#### [Input material]
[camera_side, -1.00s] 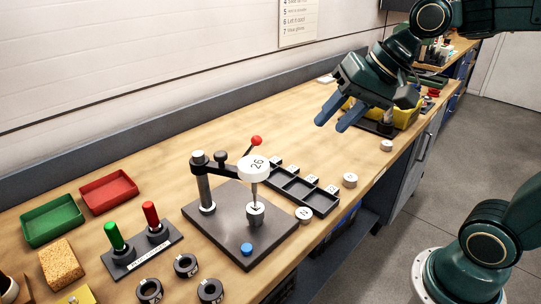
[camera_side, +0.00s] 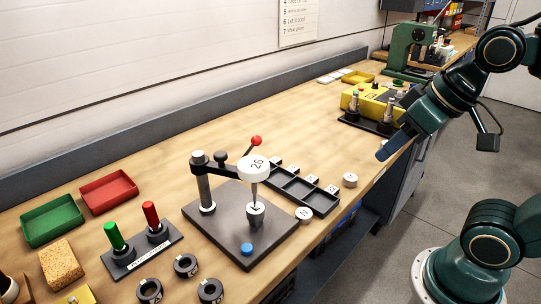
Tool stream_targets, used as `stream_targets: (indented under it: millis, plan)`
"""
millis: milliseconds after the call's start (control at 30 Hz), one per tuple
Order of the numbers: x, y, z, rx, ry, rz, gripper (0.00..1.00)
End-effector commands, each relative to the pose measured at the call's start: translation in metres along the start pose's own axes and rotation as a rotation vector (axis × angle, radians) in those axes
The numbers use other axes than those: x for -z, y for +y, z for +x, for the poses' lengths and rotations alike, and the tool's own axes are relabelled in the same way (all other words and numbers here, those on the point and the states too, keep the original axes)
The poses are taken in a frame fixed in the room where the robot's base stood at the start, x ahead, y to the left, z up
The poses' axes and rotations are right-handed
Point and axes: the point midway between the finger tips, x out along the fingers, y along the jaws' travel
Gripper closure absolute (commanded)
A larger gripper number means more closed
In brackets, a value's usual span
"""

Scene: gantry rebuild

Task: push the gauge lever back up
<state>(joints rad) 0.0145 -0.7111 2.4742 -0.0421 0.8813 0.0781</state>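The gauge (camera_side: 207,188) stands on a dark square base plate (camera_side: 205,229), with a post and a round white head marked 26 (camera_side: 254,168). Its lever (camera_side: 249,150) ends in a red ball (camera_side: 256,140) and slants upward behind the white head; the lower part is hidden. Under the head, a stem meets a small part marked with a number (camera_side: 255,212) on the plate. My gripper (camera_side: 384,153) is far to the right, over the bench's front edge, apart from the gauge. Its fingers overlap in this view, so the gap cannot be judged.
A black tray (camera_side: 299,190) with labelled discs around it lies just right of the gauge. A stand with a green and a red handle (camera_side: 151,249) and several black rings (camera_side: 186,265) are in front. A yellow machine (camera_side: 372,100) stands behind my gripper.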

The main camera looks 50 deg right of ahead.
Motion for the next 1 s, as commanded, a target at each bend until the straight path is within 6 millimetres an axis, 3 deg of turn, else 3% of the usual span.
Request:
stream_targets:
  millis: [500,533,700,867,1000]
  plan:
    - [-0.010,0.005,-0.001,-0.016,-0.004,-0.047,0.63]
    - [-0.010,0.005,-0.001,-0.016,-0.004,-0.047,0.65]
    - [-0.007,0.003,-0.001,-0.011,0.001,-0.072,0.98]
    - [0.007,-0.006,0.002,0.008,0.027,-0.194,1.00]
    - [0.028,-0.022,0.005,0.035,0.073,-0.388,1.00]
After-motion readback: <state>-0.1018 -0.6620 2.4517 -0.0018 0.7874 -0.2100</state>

==

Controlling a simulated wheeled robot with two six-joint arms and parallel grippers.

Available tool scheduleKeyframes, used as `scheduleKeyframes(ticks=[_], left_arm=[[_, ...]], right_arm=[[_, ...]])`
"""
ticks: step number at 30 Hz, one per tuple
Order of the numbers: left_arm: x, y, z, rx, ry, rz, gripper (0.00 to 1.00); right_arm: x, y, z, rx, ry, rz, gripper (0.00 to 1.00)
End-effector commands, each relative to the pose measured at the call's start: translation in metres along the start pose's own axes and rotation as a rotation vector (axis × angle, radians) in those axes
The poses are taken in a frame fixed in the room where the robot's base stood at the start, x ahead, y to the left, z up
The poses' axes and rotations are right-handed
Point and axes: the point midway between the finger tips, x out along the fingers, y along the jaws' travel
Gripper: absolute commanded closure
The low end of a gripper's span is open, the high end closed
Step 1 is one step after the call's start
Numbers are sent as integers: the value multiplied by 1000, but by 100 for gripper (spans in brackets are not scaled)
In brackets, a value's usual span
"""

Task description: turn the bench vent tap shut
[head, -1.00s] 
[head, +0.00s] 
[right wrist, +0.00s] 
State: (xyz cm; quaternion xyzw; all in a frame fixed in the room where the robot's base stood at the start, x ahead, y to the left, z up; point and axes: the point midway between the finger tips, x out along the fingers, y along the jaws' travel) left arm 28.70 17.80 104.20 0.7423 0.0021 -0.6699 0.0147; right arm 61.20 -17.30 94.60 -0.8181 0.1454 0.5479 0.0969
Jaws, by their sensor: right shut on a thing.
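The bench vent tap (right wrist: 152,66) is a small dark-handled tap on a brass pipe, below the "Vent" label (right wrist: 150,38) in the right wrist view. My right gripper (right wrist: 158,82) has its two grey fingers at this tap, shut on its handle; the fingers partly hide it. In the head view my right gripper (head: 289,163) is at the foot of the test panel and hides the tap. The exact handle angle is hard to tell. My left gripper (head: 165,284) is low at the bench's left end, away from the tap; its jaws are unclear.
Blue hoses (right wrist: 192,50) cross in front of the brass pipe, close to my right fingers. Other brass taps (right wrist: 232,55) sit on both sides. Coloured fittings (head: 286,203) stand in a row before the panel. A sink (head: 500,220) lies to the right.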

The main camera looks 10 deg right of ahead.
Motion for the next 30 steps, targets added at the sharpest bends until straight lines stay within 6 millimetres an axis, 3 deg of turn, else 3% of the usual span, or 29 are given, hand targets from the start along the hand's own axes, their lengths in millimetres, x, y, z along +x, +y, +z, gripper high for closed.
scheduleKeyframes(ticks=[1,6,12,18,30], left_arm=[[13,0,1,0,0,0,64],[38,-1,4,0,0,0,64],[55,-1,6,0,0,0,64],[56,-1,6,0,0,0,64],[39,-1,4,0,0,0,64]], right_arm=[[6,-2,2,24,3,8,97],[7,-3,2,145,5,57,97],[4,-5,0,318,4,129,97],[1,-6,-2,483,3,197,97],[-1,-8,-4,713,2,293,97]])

==

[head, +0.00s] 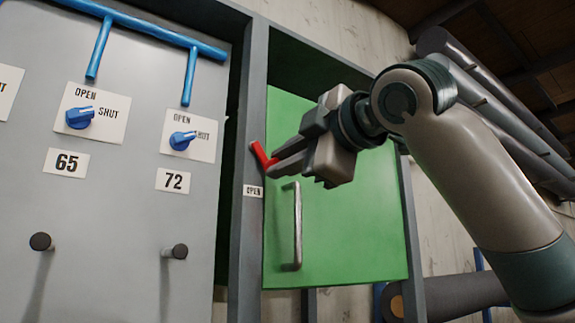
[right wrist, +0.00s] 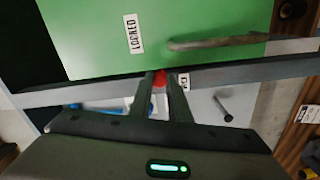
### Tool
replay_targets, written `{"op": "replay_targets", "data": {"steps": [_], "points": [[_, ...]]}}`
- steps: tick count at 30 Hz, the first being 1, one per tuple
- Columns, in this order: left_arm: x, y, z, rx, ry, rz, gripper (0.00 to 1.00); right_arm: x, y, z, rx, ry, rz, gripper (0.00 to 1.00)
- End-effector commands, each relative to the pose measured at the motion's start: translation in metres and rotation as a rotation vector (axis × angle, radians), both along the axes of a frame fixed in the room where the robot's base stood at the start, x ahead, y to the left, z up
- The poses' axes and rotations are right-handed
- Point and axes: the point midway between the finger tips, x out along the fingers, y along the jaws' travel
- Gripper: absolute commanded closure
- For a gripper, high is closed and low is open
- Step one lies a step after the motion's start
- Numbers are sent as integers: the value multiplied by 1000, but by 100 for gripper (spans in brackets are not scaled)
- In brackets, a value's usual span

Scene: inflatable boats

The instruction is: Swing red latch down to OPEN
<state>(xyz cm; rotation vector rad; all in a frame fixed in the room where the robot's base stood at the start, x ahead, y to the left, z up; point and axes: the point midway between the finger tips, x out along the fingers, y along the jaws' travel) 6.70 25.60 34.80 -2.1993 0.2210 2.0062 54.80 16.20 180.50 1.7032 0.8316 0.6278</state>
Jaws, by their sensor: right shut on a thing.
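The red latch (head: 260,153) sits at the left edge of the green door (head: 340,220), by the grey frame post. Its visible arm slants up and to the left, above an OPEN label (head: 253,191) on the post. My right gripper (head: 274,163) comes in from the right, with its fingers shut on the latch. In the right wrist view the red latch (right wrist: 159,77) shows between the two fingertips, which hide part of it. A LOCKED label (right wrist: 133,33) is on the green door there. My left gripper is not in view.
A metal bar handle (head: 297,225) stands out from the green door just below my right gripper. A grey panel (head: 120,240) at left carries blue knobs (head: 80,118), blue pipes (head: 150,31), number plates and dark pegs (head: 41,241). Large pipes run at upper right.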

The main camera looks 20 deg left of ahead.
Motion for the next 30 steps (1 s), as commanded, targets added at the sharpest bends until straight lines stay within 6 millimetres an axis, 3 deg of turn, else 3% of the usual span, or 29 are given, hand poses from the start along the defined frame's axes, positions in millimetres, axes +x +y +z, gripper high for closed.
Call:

#### [Task]
Locate the word "fixed" in the records and collect each line it appears in.

#### [Final result]
The poses are taken in a frame fixed in the room where the robot's base stood at the start, x ahead, y to the left, z up
The poses are taken in a frame fixed in the room where the robot's base stood at the start, x ahead, y to the left, z up
State: (xyz cm; quaternion xyzw; all in a frame fixed in the room where the robot's base stood at the start, x ahead, y to the left, z up; point and axes: the point midway between the finger tips, x out along the fingers, y along the jaws' travel) left arm 28.70 17.80 104.20 0.7423 0.0021 -0.6699 0.0147; right arm 61.20 -17.30 94.60 -0.8181 0.1454 0.5479 0.0969
- End-effector commands, each relative to the pose measured at the motion's start: translation in metres and rotation as a rotation vector (axis × angle, radians), both along the axes of a frame fixed in the room where the robot's base stood at the start, x ahead, y to the left, z up
<state>(xyz cm; rotation vector rad; all in a frame fixed in the room where the robot's base stood at the start, x ahead, y to the left, z up; point and axes: the point midway between the finger tips, x out along the fingers, y along the jaws' travel) 6.70 25.60 34.80 -2.1993 0.2210 2.0062 54.80 16.20 180.50 1.7032 0.8316 0.6278</state>

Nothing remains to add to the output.